Follow Harriet on Twitter
Andrew Feld & Pimone Triplett: Journal, Day Five
In April 2005, Pimone and I had the dizzying experience of a private tour of Harvard’s Houghton Library Rare Book Collection, where Emily Dickinson’s fascicles are housed. The occasion of our visit to Cambridge was not a happy one (sorry—whenever I write about Cambridge I fall into Victorian locutions): we were there to visit a sick family member. So when we were offered the chance to get out of the house for a few hours, we welcomed the change of air and the distraction.
As for the experience of actually holding a fascicle in my hand, it was a little bit of the old-fashioned Sublime—the giddy glee a high school first date combined with the feeling of being a neophyte entering the Tabernacle.
Then our guide took us over to Keats’ library, which is housed in the Houghton Collection, and let us page through Keats’ copy of Samuel Johnson’s 1765 Shakespeare, with Keats’ comments, sometimes agreeing, often irate, in the margins. I remember the word “Fie!” written at the end of one long Johnson critique, and at the end of A Midsummer Night’s Dream Keats had inked thick black lines through Johnson’s moral summary of the play:
In this play, which all the editors have concurred to censure, and some have rejected as unworthy of our poet, it must be confessed that there are many passages mean, childish, and vulgar; and some which ought not to have been exhibited, as we are told they were, to a maiden queen.
Underneath Keats had written, in letters much larger than the text, “Who loveth not understandeth not.”

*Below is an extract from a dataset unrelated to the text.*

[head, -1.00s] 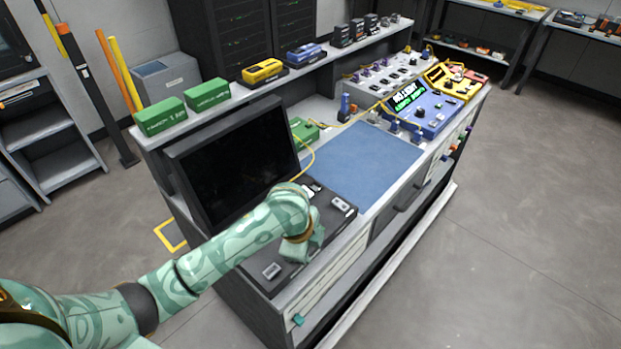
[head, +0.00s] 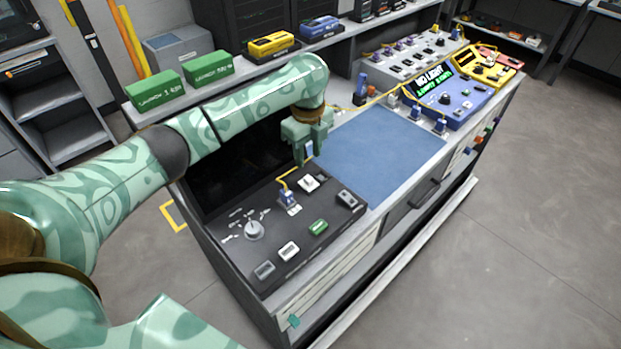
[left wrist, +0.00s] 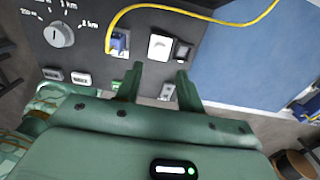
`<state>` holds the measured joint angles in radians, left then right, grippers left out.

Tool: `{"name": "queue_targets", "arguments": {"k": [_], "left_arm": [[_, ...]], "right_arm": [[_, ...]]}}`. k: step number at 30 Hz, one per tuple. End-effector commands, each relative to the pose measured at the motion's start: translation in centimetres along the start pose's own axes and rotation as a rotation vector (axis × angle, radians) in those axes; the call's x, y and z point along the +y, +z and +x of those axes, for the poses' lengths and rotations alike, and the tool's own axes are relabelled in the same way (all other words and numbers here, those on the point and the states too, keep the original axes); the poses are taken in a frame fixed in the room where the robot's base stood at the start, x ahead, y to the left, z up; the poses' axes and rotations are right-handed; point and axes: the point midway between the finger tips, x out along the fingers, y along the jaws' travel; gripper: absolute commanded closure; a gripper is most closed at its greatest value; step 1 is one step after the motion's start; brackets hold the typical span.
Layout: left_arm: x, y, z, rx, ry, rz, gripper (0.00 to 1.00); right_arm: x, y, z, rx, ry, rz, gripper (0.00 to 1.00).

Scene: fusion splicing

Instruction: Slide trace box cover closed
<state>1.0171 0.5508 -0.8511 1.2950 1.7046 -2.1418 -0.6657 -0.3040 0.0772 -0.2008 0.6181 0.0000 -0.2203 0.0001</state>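The trace box is a black panel (head: 225,268) with a dial, several buttons and a dark screen behind it, partly hidden by my left arm. A blue connector (head: 289,197) with a yellow cable stands in its panel; it also shows in the left wrist view (left wrist: 119,42). A white block (head: 308,183) beside the connector also shows in the left wrist view (left wrist: 160,46). I cannot tell which part is the cover. My left gripper (head: 306,152) is above the panel's back edge, fingers pointing down. In the left wrist view its fingers (left wrist: 158,84) are apart with nothing between them.
A blue mat (head: 380,150) lies right of the panel and is clear. Green launch boxes (head: 208,70) and yellow and blue cases stand on the shelf behind. A blue device (head: 450,95) reading NO LIGHT stands at the far right end. The yellow cable (head: 375,100) runs along the bench.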

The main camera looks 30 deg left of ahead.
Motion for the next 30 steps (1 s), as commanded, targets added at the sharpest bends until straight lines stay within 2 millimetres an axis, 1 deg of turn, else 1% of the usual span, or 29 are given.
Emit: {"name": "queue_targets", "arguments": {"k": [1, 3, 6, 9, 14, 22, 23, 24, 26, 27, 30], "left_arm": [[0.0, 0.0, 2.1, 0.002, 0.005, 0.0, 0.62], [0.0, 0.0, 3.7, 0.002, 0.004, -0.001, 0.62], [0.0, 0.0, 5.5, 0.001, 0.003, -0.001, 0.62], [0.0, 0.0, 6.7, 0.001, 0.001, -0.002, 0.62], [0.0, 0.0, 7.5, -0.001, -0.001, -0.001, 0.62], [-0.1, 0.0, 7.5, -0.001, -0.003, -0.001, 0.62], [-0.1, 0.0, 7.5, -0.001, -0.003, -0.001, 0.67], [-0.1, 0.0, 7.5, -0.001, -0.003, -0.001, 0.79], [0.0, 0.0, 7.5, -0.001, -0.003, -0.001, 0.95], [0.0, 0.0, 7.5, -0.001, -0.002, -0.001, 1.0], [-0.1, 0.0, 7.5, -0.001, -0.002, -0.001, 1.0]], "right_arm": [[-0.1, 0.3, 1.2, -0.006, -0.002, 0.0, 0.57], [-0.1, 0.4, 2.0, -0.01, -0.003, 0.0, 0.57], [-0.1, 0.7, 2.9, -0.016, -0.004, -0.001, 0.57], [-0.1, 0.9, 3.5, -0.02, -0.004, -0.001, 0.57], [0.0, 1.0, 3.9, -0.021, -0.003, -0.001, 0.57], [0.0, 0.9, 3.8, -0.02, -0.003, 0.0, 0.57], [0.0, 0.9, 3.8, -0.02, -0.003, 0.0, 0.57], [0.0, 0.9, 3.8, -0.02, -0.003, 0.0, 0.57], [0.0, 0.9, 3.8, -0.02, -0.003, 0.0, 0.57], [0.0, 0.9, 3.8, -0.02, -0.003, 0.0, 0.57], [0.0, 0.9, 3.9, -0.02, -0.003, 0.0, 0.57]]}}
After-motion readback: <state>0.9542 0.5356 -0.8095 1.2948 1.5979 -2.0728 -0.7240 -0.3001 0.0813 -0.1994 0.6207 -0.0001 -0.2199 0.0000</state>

If I had to summarize the aesthetic stance of the Seattle Review in one sentence, that would be it: “Who loveth not understandeth not.” Of course this doesn’t mean blind, uncritical acceptance of everything sent to us: not all aesthetics are equal, nor all authors in a given aesthetic, nor all poems by a given author. It is the editor’s job to be the filter, to make the selections which give a journal its focus and coherence. What it means is that each author will be judged according to the fullness of their works’ intentions and given the full latitude of their ambitions. Poems fail by their own terms, not all ambitions succeed, and unformed or ill-conceived aesthetics generally result in failed poems—but this should be just passed over in silence. Why waste precious pages dissecting failure? Nothing is easier than not reading—or, in my case, not publishing—a poet whose work you don’t like.
Reviews in which poet-critics demonstrate their superior intelligence by making witty comments at the expense of the work under review are baffling to me: I don’t understand why anyone writes or publishes them. I believe that not so far underneath all these critical commentaries is the desire to establish a kind of absolute poetic standard which would help to establish a more homogeneous poetic landscape. I believe that Charles Bernstein was right when he said in his A Poetics (to paraphrase) that the diversity of poetries in America reflects the diversity of communities in America, and so is a sign of its health. Here I find myself falling into the rhythm of those I believe manifestoes parodied by Steve Martin (“I believe that the Battle of the Network Stars should be fought with live ammunition”). What this means as a practical editorial principle at the Seattle Review is that I will publish generous selections of each poet’s work, and that reviews and essays in the journal will be driven by appreciation and gratitude.
My ideal editorial model for the Seattle Review is the old Ben Sonnenberg Grand Street, a journal where in one issue you’d find an essay by Guy Davenport, a poem-essay by Anne Carson, a play by Kenneth Koch, and a poem by James Merrill: translations, fiction, memoirs and essays, all united by acuity of intellect and a generous, genial love of the written word. To be a contemporary, updated (and, yes, more diverse) version of this ideal seems to me to be (to use another Victorian locution) not an unworthy ambition.